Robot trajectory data
● ● ●
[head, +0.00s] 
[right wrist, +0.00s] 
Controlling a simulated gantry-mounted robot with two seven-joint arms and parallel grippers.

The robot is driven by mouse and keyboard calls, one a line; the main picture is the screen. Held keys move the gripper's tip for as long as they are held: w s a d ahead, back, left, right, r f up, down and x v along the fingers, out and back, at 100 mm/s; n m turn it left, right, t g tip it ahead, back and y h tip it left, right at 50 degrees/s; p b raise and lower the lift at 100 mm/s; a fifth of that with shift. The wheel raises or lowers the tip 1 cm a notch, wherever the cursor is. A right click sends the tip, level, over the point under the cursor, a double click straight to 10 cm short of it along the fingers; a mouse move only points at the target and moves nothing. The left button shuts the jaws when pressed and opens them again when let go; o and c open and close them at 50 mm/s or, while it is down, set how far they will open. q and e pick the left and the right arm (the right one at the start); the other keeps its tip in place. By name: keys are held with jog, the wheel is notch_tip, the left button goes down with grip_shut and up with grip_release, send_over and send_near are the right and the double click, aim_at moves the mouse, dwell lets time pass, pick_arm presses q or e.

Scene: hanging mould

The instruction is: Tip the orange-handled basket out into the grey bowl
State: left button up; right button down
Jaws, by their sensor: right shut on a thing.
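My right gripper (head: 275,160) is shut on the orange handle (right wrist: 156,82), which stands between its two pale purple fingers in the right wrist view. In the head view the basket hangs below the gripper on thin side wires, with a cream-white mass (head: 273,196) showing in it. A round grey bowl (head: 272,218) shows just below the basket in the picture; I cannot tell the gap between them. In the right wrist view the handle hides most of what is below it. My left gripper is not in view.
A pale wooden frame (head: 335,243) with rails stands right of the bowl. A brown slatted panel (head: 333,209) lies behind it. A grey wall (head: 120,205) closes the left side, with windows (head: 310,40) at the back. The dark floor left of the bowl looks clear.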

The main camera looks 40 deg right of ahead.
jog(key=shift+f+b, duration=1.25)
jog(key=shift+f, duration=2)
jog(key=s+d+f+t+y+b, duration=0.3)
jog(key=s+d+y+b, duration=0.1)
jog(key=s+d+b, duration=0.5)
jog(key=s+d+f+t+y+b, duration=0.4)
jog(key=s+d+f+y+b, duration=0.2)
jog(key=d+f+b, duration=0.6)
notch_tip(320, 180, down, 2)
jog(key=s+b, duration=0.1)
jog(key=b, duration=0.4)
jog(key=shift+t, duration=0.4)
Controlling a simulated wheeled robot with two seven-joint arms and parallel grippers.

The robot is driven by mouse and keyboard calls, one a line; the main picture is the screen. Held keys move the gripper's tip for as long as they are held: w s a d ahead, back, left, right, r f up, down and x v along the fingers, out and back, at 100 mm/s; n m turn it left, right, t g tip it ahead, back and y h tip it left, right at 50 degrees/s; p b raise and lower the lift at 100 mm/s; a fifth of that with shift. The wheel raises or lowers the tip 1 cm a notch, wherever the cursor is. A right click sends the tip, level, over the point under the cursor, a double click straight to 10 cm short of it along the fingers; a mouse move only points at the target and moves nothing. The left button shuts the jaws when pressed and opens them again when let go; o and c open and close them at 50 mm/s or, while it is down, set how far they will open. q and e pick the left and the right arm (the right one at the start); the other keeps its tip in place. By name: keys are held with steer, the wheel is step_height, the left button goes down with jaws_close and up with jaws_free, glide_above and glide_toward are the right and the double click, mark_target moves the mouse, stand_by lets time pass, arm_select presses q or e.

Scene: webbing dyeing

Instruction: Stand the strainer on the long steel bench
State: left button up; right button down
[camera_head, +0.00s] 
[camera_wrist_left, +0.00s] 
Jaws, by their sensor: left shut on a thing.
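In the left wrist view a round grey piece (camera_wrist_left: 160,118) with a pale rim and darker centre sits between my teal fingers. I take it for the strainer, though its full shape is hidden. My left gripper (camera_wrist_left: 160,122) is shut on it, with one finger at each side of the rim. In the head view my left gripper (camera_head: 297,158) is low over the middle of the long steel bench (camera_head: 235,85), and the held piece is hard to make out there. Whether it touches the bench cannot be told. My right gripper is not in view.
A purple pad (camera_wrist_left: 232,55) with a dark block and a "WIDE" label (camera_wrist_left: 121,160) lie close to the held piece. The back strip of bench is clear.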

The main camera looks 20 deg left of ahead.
● ● ●
- _Objective_: Return every line exactly.

- _Completed exercise_:
[head, +0.00s] 
[right wrist, +0.00s] 
Controlling a simulated gantry-mounted robot with two seven-joint arms and parallel grippers.

The robot is driven by mouse and keyboard calls, one a line; the main picture is the screen. Held keys move the gripper's tip for as long as they are held: w s a d ahead, back, left, right, r f up, down and x v along the fingers, out and back, at 100 mm/s; n m turn it left, right, t g tip it ahead, back and y h tip it left, right at 50 degrees/s; p b raise and lower the lift at 100 mm/s; a fifth of that with shift. The wheel raises or lowers the tip 1 cm a notch, wherever the cursor is. A right click sends the tip, level, over the point under the cursor, a double click straight to 10 cm short of it along the fingers; a mouse move only points at the target and moves nothing. The left button shuts the jaws when pressed and opens them again when let go; o and c open and close them at 50 mm/s or, while it is down, set how far they will open. q and e pick the left and the right arm (the right one at the start); the other keeps its tip in place. By name: keys are held with jog, the wheel is notch_tip, the left button goes down with grip_shut and up with grip_release, send_over and send_near are the right and the double click, aim_at moves the mouse, dwell lets time pass, pick_arm presses q or e.

Scene: hanging mould

The instruction is: Tip the orange-handled basket out into the grey bowl
State: left button up; right button down
Jaws, by their sensor: right shut on a thing.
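My right gripper (head: 275,160) is shut on the orange handle (right wrist: 156,82), which stands between its two pale purple fingers in the right wrist view. In the head view the basket hangs below the gripper on thin side wires, with a cream-white mass (head: 273,196) showing in it. A round grey bowl (head: 272,218) shows just below the basket in the picture; I cannot tell the gap between them. In the right wrist view the handle hides most of what is below it. My left gripper is not in view.
A pale wooden frame (head: 335,243) with rails stands right of the bowl. A brown slatted panel (head: 333,209) lies behind it. A grey wall (head: 120,205) closes the left side, with windows (head: 310,40) at the back. The dark floor left of the bowl looks clear.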

The main camera looks 40 deg right of ahead.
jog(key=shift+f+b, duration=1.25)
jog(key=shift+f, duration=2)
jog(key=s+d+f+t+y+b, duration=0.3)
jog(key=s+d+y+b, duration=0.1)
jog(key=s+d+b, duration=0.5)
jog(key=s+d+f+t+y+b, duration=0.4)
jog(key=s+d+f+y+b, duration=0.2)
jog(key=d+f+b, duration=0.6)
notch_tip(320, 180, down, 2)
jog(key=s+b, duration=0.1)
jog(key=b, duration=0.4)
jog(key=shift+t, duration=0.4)
Controlling a simulated wheeled robot with two seven-joint arms and parallel grippers.

The robot is driven by mouse and keyboard calls, one a line; the main picture is the screen. Held keys move the gripper's tip for as long as they are held: w s a d ahead, back, left, right, r f up, down and x v along the fingers, out and back, at 100 mm/s; n m turn it left, right, t g tip it ahead, back and y h tip it left, right at 50 degrees/s; p b raise and lower the lift at 100 mm/s; a fifth of that with shift. The wheel raises or lowers the tip 1 cm a notch, wherever the cursor is. A right click sends the tip, level, over the point under the cursor, a double click straight to 10 cm short of it along the fingers; a mouse move only points at the target and moves nothing. The left button shuts the jaws when pressed and opens them again when let go; o and c open and close them at 50 mm/s or, while it is down, set how far they will open. q and e pick the left and the right arm (the right one at the start); the other keeps its tip in place. By name: keys are held with steer, the wheel is step_height, the left button goes down with jaws_close and up with jaws_free, glide_above and glide_toward are the right and the double click, mark_target moves the mouse, stand_by lets time pass, arm_select presses q or e.

Scene: webbing dyeing

Instruction: Stand the strainer on the long steel bench
State: left button up; right button down
[camera_head, +0.00s] 
[camera_wrist_left, +0.00s] 
Jaws, by their sensor: left shut on a thing.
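In the left wrist view a round grey piece (camera_wrist_left: 160,118) with a pale rim and darker centre sits between my teal fingers. I take it for the strainer, though its full shape is hidden. My left gripper (camera_wrist_left: 160,122) is shut on it, with one finger at each side of the rim. In the head view my left gripper (camera_head: 297,158) is low over the middle of the long steel bench (camera_head: 235,85), and the held piece is hard to make out there. Whether it touches the bench cannot be told. My right gripper is not in view.
A purple pad (camera_wrist_left: 232,55) with a dark block and a "WIDE" label (camera_wrist_left: 121,160) lie close to the held piece. The back strip of bench is clear.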

The main camera looks 20 deg left of ahead.

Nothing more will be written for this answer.